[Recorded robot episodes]
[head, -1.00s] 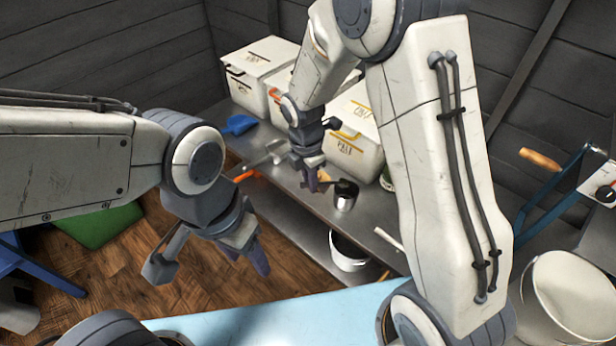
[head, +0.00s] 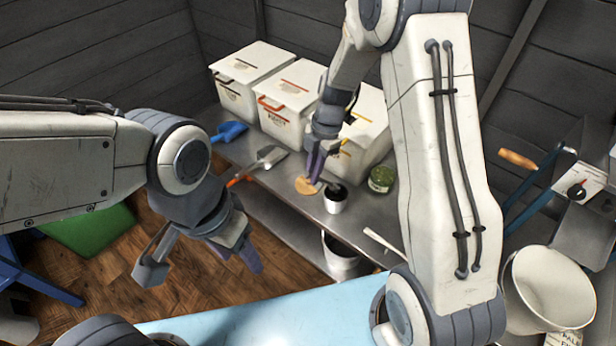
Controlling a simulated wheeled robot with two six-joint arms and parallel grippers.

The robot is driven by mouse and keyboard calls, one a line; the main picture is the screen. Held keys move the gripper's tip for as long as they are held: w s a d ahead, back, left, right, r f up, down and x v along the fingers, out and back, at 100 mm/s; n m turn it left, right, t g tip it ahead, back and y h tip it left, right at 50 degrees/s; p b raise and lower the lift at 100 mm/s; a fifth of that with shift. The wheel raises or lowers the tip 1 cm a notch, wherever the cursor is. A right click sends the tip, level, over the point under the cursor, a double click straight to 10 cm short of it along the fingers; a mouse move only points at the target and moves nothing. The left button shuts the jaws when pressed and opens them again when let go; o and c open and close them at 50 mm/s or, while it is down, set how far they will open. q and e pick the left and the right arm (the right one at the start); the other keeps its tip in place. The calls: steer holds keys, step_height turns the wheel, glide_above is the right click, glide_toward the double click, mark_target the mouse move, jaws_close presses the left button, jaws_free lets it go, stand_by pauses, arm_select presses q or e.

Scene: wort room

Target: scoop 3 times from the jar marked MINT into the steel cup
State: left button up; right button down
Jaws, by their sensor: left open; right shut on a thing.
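A small steel cup (head: 335,206) stands on the metal bench, with a dark round shape at its mouth. A green jar (head: 381,180) stands behind it to the right; its label is too small to read. My right gripper (head: 316,172) is just left of and above the cup, shut on what looks like a small dark scoop (head: 332,187). The scoop's head overlaps the cup's mouth in view; I cannot tell whether they touch. My left gripper (head: 205,264) is open and empty over the floor, in front of the bench.
A round tan disc (head: 305,187) lies left of the cup. White lidded bins (head: 246,70) line the bench's back. A metal scoop (head: 268,157), a blue scoop (head: 229,131) and a pale stick (head: 382,242) lie on the bench. A white bucket (head: 548,290) stands at right.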

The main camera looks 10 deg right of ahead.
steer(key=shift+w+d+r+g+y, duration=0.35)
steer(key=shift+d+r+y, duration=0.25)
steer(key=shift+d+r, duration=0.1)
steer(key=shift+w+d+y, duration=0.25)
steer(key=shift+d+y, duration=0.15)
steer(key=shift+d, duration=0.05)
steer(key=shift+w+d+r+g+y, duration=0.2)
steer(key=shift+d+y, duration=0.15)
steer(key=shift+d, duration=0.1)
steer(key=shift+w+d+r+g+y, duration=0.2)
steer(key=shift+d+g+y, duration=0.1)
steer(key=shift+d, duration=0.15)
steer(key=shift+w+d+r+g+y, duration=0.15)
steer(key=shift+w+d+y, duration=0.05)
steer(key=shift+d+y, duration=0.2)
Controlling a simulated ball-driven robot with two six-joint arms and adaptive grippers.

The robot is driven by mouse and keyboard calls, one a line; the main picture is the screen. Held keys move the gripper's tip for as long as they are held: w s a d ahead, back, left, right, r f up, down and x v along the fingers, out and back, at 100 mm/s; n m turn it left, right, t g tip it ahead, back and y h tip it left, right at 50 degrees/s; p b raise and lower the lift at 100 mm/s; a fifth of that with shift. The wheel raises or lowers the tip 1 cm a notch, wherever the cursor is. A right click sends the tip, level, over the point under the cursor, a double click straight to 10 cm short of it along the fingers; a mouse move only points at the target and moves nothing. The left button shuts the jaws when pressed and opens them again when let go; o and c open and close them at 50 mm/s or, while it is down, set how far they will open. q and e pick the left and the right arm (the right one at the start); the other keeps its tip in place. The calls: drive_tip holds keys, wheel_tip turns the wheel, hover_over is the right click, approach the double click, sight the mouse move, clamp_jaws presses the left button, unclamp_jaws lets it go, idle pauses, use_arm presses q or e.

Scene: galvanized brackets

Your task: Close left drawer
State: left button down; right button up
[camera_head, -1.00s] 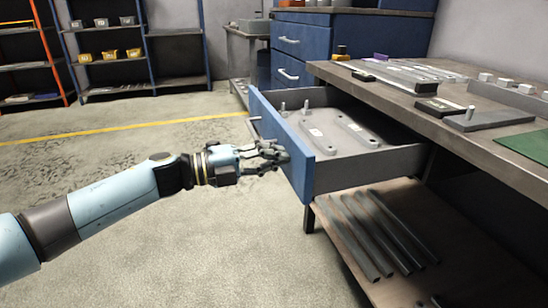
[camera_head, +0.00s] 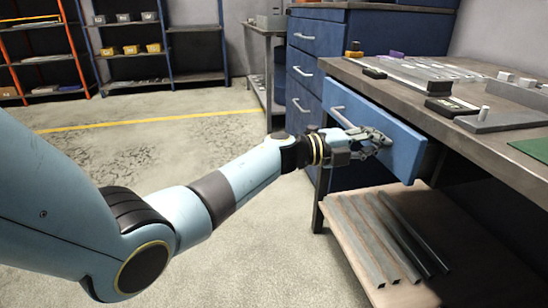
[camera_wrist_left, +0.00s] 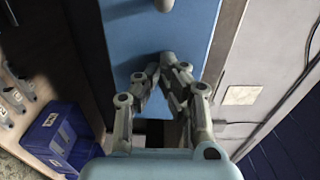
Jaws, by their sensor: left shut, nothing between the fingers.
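The left drawer's blue front (camera_head: 400,150) sits under the workbench and stands slightly out from the bench edge in the head view; its inside is hidden. In the left wrist view the blue front (camera_wrist_left: 160,40) fills the upper middle. A grey bar handle (camera_head: 343,118) is on its left part. My left gripper (camera_head: 383,138) is shut and empty, with its fingertips at the drawer front, right of the handle. In the left wrist view the closed fingers (camera_wrist_left: 163,68) point at the blue face. My right gripper is not in view.
The workbench top (camera_head: 400,92) holds metal parts, with a green mat (camera_head: 535,148) at the right. Metal bars (camera_head: 375,240) lie on the lower shelf. A blue cabinet (camera_head: 318,40) stands behind. The floor at left is open.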

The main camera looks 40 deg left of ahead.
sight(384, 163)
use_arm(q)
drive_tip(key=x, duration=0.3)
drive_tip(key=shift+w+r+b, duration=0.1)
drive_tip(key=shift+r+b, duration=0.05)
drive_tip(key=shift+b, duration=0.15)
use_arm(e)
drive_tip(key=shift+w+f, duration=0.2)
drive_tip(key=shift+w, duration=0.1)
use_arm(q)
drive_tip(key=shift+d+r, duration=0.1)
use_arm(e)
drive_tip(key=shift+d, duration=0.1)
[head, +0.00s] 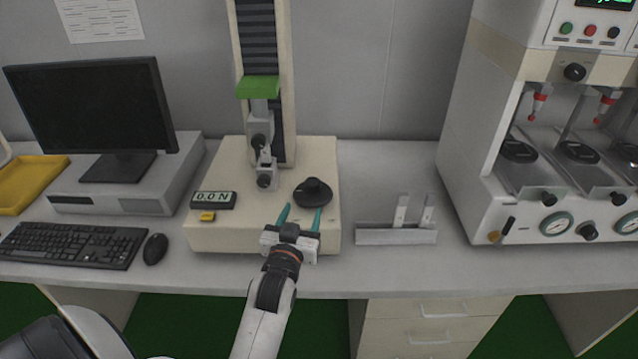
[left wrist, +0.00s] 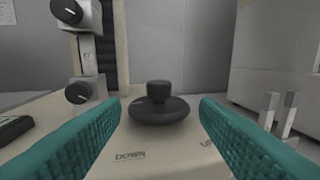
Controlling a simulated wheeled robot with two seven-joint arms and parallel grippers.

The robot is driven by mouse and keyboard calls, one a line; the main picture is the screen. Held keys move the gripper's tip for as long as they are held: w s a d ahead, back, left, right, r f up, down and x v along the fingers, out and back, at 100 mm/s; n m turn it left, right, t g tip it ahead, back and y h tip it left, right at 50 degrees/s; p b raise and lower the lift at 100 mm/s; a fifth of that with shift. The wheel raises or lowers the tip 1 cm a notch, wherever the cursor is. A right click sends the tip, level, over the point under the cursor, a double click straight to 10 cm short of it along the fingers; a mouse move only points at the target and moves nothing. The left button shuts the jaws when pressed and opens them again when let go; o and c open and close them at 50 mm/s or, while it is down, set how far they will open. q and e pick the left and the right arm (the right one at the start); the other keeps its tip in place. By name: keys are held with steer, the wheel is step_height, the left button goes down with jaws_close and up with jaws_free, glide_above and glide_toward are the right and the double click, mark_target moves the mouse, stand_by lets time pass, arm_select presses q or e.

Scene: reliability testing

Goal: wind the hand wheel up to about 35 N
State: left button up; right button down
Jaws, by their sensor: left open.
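The black hand wheel (head: 313,192) with its upright knob sits on the right of the cream test stand's base (head: 262,235). It also shows in the left wrist view (left wrist: 159,110), centred beyond the fingertips, with "DOWN" lettering in front of it. The force display (head: 213,200) at the base's left reads 0.0 N. My left gripper (head: 302,217) is open, its teal fingers pointing at the wheel from the front. In the left wrist view the fingers stand apart on either side, and nothing is between their pads. My right gripper is not in view.
The stand's column (head: 265,60) carries a green crosshead (head: 258,87) and grips with black knobs (head: 264,180). A grey holder (head: 396,235) with two upright pieces stands to the right. A mouse (head: 155,249), keyboard (head: 70,245) and monitor (head: 92,105) are left; a large tester (head: 480,130) stands far right.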

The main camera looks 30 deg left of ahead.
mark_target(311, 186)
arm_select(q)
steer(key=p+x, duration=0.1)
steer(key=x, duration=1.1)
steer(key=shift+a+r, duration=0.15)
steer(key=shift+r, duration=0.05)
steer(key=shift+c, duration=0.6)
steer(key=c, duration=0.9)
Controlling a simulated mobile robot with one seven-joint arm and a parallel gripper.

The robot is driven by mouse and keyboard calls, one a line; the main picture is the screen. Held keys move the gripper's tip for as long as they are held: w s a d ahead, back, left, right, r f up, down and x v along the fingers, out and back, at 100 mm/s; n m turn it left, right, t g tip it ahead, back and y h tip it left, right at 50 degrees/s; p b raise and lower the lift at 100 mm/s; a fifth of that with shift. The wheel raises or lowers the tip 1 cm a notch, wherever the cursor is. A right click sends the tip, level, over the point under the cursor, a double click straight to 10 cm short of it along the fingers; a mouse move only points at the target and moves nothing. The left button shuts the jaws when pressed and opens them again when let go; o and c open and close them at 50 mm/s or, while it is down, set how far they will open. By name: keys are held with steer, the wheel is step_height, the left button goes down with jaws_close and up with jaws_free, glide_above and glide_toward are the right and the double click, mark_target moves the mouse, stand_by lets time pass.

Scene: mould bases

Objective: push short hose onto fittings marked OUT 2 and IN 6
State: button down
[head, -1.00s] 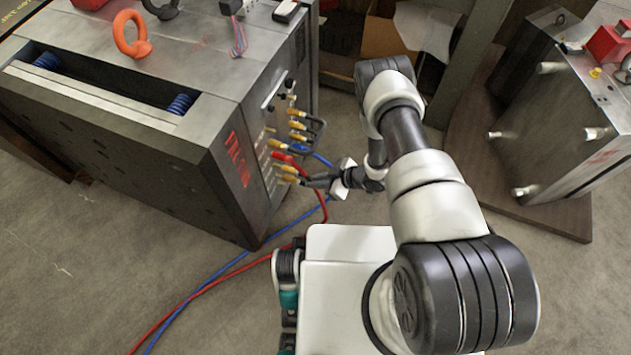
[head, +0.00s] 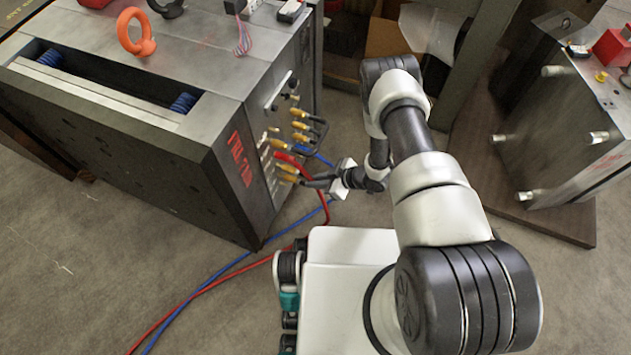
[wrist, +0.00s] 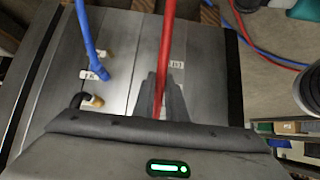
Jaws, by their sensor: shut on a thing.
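The dark steel mould base (head: 165,165) fills the left of the head view. Brass fittings (head: 299,125) stand out in a column from its side face. White labels (wrist: 177,65) on the plate are too small to read. Whether the held piece is seated on fittings cannot be told.
A black looped hose (head: 322,128) joins upper fittings. A blue hose (wrist: 88,40) and the red hose are attached nearby and trail over the floor. A second mould half (head: 565,135) stands on a wooden board at right. Open floor lies at lower left.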

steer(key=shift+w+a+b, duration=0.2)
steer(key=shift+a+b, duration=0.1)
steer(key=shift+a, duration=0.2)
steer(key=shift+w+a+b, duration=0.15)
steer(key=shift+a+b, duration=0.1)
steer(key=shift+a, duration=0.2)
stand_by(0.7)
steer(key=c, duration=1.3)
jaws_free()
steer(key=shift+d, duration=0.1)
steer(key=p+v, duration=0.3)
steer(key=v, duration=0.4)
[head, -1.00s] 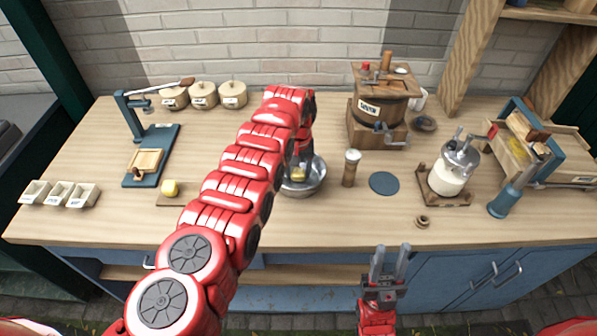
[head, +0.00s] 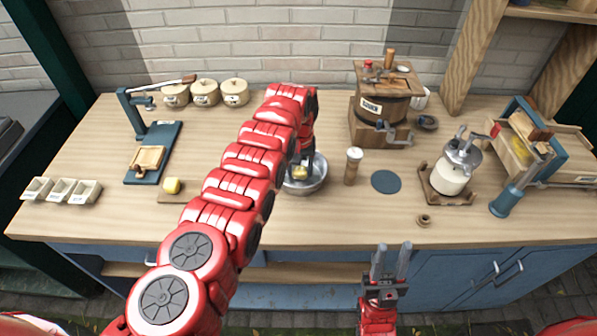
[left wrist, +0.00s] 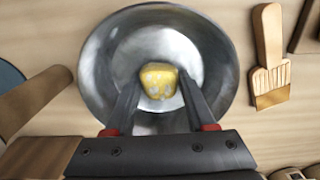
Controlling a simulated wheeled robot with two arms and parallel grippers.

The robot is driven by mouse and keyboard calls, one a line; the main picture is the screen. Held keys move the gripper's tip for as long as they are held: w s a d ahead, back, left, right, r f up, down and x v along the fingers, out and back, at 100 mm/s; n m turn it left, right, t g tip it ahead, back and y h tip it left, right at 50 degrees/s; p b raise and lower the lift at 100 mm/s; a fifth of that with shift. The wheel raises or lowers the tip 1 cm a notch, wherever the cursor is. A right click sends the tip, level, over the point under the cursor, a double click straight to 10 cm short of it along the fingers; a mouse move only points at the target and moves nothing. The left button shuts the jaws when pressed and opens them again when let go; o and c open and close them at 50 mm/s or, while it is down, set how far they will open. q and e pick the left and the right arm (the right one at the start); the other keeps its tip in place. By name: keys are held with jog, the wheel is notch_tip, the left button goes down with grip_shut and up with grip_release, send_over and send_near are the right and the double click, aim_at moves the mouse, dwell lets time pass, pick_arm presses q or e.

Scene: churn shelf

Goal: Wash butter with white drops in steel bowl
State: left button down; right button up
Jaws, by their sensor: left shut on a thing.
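The steel bowl (head: 319,183) stands on the worktop, partly behind my left arm. It also shows in the left wrist view (left wrist: 103,62). A yellow lump of butter (left wrist: 159,76) with white drops on it is in the bowl; its top shows in the head view (head: 300,172). My left gripper (left wrist: 158,82) reaches down into the bowl and is shut on the butter, one finger on each side. My right gripper (head: 391,256) is open and empty, in front of the worktop's front edge.
A wooden pepper-mill-like cylinder (head: 353,166) and a blue disc (head: 386,181) are right of the bowl. A wooden churn (head: 379,105) stands behind. Another butter piece (head: 171,185) lies left. The front worktop is mostly clear.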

**Written instruction**
Report how many lines contain "wheeled". Give nothing but the number.

**Response to this exercise**
3